TASK DIRECTIONS: Return, exactly as written, the run of lines that begins at the line containing "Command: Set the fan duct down" and ends at the line containing "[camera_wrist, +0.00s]". Nothing outside that run belongs in the answer.

GIVEN MATERIAL:
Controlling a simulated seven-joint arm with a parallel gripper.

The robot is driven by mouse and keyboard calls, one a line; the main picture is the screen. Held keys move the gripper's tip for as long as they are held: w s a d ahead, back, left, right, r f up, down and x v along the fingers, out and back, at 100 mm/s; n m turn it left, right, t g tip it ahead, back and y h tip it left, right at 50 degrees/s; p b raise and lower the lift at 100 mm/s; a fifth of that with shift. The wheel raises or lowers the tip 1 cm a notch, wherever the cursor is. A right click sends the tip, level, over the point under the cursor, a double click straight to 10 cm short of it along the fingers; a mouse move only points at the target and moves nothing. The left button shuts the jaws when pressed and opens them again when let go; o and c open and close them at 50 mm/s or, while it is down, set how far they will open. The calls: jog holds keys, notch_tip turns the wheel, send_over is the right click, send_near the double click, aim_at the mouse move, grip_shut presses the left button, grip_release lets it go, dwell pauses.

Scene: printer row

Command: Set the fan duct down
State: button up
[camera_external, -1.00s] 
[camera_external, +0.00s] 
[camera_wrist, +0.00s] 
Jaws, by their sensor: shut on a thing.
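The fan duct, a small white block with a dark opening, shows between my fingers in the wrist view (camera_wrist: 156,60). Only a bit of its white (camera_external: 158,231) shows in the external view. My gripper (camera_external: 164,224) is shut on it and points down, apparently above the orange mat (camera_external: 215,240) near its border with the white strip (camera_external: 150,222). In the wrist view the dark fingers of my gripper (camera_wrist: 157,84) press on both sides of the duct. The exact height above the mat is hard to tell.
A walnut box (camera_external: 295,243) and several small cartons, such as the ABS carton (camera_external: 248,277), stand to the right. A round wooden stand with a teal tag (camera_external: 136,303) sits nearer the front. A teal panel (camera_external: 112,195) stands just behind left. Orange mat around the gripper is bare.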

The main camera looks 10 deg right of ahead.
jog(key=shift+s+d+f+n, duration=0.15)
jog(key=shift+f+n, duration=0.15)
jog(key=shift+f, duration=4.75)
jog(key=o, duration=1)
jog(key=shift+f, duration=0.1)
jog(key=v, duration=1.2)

EXERCISE ANSWER:
Command: Set the fan duct down
State: button up
[camera_external, -1.00s] 
[camera_external, +0.00s] 
[camera_wrist, +0.00s] 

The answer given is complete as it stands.